If I say ‘Chiang Mai Train Station Noodles’, chances are you’ll know which restaurant I’m talking about. Mamagoto arrived on the scene some years ago with dishes handpicked by the proprietors on envy-inducing journeys into the innards of Asia. The flavourful names of the dishes revealed their provenance and evoked a satiety beyond the taste. The venture was met with loud burps and taut tummies. And now there’s Mr Mamagoto, an ‘Asian brasserie’ which is a ‘slightly sophisticated’ but ‘still fully quirky’ iteration of the popular chain. Same, same, but different.
The moment I walked in, I knew faithful customers need not worry. With a graphic language inspired by ‘vintage Asia’, it’s similar enough to the old Mamagoto in look, feel and vibe, and, as I subsequently discovered, the food is familiar enough to not send devoted patrons scurrying. I had lunch in a restaurant that was almost full, so the crowds are certainly cool with it.
The nice people at Mr M ran me through nearly the entire menu which, by the way, is extensive. A friend recovering from typhoid who was giving me company and who had said he wouldn’t touch a thing, mowed through the offerings with worrying gusto. (A few weeks on, he’s absolutely fine, so it’s safe to say the food is typhoid friendly.)

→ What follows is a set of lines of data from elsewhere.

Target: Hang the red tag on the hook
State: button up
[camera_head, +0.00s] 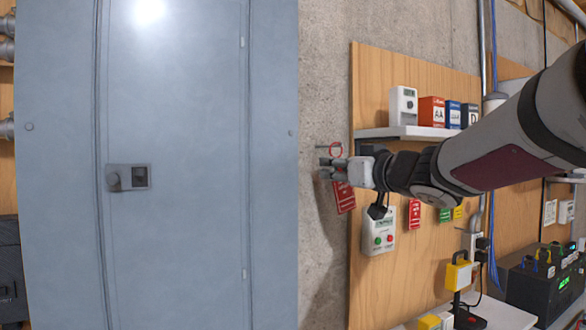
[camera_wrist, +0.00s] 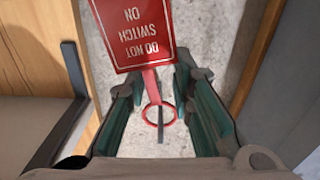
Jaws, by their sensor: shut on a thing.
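The red tag (camera_head: 344,197) hangs from my gripper (camera_head: 333,170) in front of the concrete wall, just right of the grey cabinet. In the wrist view the tag (camera_wrist: 135,32) shows upside-down "DO NOT SWITCH ON" lettering. My gripper (camera_wrist: 155,84) is shut on the tag's narrow strap, between the plate and its red ring (camera_wrist: 158,117). A thin dark hook (camera_wrist: 160,128) on the wall lines up with the ring's opening in the wrist view. In the head view the ring (camera_head: 335,149) is beside the hook (camera_head: 323,147). I cannot tell whether the hook passes through the ring.
The closed grey cabinet (camera_head: 200,170) fills the left. A wooden panel (camera_head: 385,285) on the right carries a shelf (camera_head: 408,133) with boxes, a white switch box (camera_head: 378,238) and another red tag (camera_head: 414,214). Bare concrete (camera_head: 322,90) surrounds the hook.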

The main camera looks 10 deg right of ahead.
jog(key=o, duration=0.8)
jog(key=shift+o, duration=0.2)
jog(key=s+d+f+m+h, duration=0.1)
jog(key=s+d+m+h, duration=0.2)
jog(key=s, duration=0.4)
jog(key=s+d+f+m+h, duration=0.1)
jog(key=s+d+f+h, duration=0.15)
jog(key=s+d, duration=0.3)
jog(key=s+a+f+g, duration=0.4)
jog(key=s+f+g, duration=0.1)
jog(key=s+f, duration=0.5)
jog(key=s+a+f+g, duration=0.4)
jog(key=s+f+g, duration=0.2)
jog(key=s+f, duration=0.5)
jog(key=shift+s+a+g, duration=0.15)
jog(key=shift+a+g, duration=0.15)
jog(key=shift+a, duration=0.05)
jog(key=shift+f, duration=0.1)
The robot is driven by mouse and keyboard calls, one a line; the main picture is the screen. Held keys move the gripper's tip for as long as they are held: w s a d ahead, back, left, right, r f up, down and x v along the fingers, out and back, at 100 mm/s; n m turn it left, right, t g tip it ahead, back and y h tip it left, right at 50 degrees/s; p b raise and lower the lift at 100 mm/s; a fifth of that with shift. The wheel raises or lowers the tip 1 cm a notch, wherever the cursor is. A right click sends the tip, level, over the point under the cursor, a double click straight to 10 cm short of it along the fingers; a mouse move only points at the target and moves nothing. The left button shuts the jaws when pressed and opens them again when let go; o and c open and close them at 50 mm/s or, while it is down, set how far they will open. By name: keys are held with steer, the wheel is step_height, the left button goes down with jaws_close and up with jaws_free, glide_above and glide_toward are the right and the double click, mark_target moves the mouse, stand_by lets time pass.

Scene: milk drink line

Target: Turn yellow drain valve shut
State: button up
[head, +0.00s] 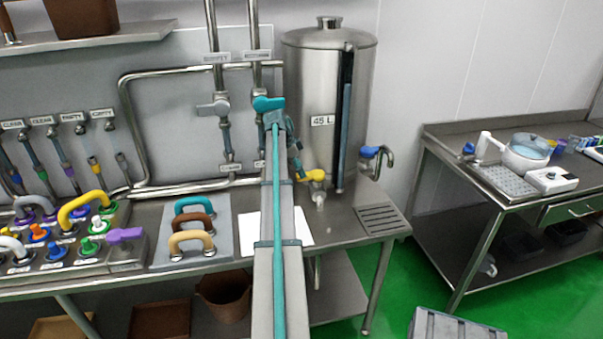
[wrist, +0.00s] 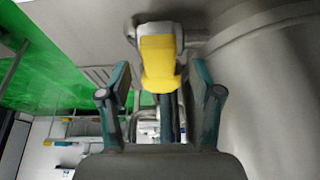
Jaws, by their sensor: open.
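The yellow drain valve handle (head: 314,175) sits low on the front of the steel tank (head: 308,90), above a short spout. In the wrist view the yellow handle (wrist: 160,62) shows between my two fingertips, with a gap on each side. My gripper (head: 297,163) is open and empty, just left of the handle in the head view. In the wrist view my gripper (wrist: 160,78) has its teal fingers spread to either side. My arm hides part of the tank's left side. Whether the handle lies fully within the fingers' depth I cannot tell.
A blue-handled tap (head: 372,152) is on the tank's right side. A drain grate (head: 380,218) is in the bench at right. Coloured handles (head: 192,228) stand at left.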

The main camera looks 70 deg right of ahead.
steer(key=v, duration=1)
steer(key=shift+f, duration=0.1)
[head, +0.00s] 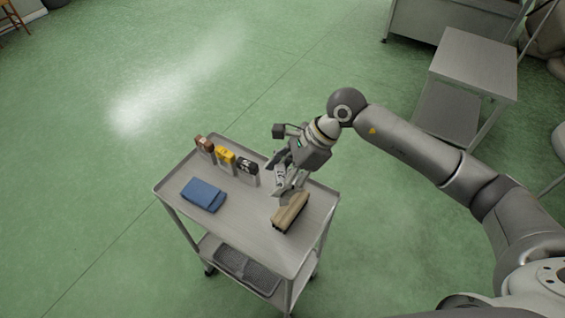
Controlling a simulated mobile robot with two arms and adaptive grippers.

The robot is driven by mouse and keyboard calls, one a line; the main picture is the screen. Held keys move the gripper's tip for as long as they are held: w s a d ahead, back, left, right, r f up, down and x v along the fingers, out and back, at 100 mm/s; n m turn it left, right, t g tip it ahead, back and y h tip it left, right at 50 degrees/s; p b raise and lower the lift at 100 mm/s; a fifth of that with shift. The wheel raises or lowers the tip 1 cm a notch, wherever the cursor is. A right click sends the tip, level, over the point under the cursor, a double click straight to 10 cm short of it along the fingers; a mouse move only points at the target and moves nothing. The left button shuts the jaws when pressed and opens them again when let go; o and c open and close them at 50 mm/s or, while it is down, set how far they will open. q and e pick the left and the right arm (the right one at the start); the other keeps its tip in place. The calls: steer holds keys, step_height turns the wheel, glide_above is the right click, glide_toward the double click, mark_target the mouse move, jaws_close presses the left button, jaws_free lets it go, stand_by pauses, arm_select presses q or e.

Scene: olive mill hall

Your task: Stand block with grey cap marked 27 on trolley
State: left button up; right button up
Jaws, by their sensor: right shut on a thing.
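My right gripper (279,174) is over the right half of the grey trolley (236,222), shut on a small pale grey block (280,180) with a dark mark, too small to read. The gripper's fingers partly hide the block. I cannot tell whether its foot touches the trolley top. Three blocks stand in a row along the trolley's back edge: one with a brown cap (204,143), one with a yellow cap (226,154) and one with a black cap (248,166). My left gripper is not in view.
A folded blue cloth (203,195) lies on the trolley's left part. A wooden brush (291,212) lies close in front of the right gripper. A dark tray (247,270) is on the lower shelf. A metal table (475,64) stands at the back right.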

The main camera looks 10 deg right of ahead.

The menu has been developed by cuisine director Janti Duggal, with an emphasis on modern Asian and lesser available Asian dishes. They’re ahead of the curve in showcasing Nikkei cuisine, that marriage of Japanese and Peruvian food that is pegged to be the next big thing. The menu has been divided into small and large plates, besides ample maki rolls, dimsums, soups, baos and tacos. Bursting with flavour, the Asian-style tacos included fried goat cheese, pork belly and smoked chicken. We loved the Saigon-style chicken liver paté, and the sinus-unclogging shrimp and wasabi cream. The stunning Thai puchka, stuffed with betel leaf and peanuts is a must-try. Other standouts were the Burmese curry pulled pork bao and, among the large plates, the Asian fish and chips, with coconut-infused mashed peas and potato wedges. The New Zealand lamb chops were tough, which they have no business being if they’re pricey as well, but we were too sated to care. All in all, a lot of fusion and bold experiments and more hits than misses.
They are yet to receive their liquor licence, but when they do, the bar will feature handcrafted cocktails from colonial Hong Kong, drinks like Chase & Status (Laphroaig, coconut fat washed scotch, ginger, honey & pomegranate syrup, lemon juice) and Kowloon Thyme (Thyme-infused vodka, elderflower syrup, homemade thyme syrup, lemon juice, soda).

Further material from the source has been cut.